## Start Extracted data

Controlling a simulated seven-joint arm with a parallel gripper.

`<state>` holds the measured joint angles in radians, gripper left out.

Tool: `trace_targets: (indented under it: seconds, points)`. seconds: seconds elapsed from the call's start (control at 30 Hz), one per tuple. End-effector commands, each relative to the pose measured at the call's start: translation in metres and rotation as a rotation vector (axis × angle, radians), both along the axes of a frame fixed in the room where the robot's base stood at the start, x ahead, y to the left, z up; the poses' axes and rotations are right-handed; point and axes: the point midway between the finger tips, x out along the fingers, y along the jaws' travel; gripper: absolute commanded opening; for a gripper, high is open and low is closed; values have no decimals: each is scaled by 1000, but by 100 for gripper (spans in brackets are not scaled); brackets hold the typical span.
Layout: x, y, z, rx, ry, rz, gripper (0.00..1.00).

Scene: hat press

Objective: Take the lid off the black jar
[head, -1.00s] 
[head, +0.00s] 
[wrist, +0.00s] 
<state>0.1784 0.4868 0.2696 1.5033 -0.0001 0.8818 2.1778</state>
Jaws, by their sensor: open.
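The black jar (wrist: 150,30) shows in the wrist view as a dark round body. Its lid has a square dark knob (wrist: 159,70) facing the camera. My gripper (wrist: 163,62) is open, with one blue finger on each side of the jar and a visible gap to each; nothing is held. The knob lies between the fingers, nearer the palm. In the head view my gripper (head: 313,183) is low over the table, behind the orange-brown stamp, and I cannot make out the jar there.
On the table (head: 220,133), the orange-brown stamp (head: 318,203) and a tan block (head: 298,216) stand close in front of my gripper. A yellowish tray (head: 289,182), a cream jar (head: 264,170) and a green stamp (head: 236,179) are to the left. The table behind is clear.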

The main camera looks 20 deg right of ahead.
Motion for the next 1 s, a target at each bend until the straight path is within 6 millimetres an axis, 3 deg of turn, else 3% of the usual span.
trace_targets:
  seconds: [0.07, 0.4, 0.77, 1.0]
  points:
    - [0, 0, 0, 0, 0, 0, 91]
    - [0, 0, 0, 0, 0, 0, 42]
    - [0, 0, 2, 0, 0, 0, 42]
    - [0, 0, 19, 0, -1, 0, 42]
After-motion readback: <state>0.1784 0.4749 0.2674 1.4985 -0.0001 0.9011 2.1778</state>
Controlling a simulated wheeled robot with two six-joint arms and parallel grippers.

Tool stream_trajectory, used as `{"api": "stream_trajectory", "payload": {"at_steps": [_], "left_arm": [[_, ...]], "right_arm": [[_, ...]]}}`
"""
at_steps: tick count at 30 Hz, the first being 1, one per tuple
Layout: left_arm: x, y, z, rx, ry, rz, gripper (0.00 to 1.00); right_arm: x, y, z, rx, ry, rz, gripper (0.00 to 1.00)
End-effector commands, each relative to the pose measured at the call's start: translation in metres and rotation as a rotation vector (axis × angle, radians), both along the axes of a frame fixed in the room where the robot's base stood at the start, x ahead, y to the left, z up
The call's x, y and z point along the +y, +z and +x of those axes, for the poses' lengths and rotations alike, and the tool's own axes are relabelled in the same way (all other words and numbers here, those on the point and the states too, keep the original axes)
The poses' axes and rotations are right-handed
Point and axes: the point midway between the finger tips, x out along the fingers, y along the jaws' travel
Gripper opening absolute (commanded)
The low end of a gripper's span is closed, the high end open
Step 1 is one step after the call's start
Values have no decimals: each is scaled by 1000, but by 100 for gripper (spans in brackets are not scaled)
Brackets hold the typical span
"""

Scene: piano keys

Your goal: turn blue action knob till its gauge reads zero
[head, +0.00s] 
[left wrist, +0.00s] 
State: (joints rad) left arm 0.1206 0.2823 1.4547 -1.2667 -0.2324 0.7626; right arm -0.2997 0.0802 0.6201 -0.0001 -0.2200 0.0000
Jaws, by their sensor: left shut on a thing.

## End Extracted data

Task statement: Provide all the records again, word for word.

Task result:
Controlling a simulated seven-joint arm with a parallel gripper.

`<state>` holds the measured joint angles in radians, gripper left out.

Tool: `trace_targets: (indented under it: seconds, points)`. seconds: seconds elapsed from the call's start (control at 30 Hz), one per tuple. End-effector commands, each relative to the pose measured at the call's start: translation in metres and rotation as a rotation vector (axis × angle, radians), both along the axes of a frame fixed in the room where the robot's base stood at the start, x ahead, y to the left, z up; the poses' axes and rotations are right-handed; point and axes: the point midway between the finger tips, x out along the fingers, y along the jaws' travel; gripper: absolute commanded opening; for a gripper, high is open and low is closed; values have no decimals: each is scaled by 1000, but by 100 for gripper (spans in brackets are not scaled); brackets hold the typical span.
Layout: x, y, z, rx, ry, rz, gripper (0.00..1.00).

Scene: hat press

Objective: Take the lid off the black jar
[head, -1.00s] 
[head, +0.00s] 
[wrist, +0.00s] 
<state>0.1784 0.4868 0.2696 1.5033 -0.0001 0.8818 2.1778</state>
Jaws, by their sensor: open.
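The black jar (wrist: 150,30) shows in the wrist view as a dark round body. Its lid has a square dark knob (wrist: 159,70) facing the camera. My gripper (wrist: 163,62) is open, with one blue finger on each side of the jar and a visible gap to each; nothing is held. The knob lies between the fingers, nearer the palm. In the head view my gripper (head: 313,183) is low over the table, behind the orange-brown stamp, and I cannot make out the jar there.
On the table (head: 220,133), the orange-brown stamp (head: 318,203) and a tan block (head: 298,216) stand close in front of my gripper. A yellowish tray (head: 289,182), a cream jar (head: 264,170) and a green stamp (head: 236,179) are to the left. The table behind is clear.

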The main camera looks 20 deg right of ahead.
Motion for the next 1 s, a target at each bend until the straight path is within 6 millimetres an axis, 3 deg of turn, else 3% of the usual span.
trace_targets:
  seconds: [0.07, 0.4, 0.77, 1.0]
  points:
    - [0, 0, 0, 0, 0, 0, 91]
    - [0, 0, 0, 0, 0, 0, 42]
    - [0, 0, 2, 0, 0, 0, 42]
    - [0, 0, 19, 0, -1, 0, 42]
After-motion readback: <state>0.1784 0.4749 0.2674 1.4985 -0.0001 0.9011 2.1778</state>
Controlling a simulated wheeled robot with two six-joint arms and parallel grippers.

Tool stream_trajectory, used as `{"api": "stream_trajectory", "payload": {"at_steps": [_], "left_arm": [[_, ...]], "right_arm": [[_, ...]]}}`
"""
at_steps: tick count at 30 Hz, the first being 1, one per tuple
Layout: left_arm: x, y, z, rx, ry, rz, gripper (0.00 to 1.00); right_arm: x, y, z, rx, ry, rz, gripper (0.00 to 1.00)
End-effector commands, each relative to the pose measured at the call's start: translation in metres and rotation as a rotation vector (axis × angle, radians), both along the axes of a frame fixed in the room where the robot's base stood at the start, x ahead, y to the left, z up
The call's x, y and z point along the +y, +z and +x of those axes, for the poses' lengths and rotations alike, and the tool's own axes are relabelled in the same way (all other words and numbers here, those on the point and the states too, keep the original axes)
The poses' axes and rotations are right-handed
Point and axes: the point midway between the finger tips, x out along the fingers, y along the jaws' travel
Gripper opening absolute (commanded)
The low end of a gripper's span is closed, the high end open
Step 1 is one step after the call's start
Values have no decimals: each is scaled by 1000, but by 100 for gripper (spans in brackets are not scaled)
Brackets hold the typical span
"""

Scene: piano keys

Your goal: turn blue action knob till its gauge reads zero
[head, +0.00s] 
[left wrist, +0.00s] 
State: (joints rad) left arm 0.1206 0.2823 1.4547 -1.2667 -0.2324 0.7626; right arm -0.2997 0.0802 0.6201 -0.0001 -0.2200 0.0000
Jaws, by their sensor: left shut on a thing.

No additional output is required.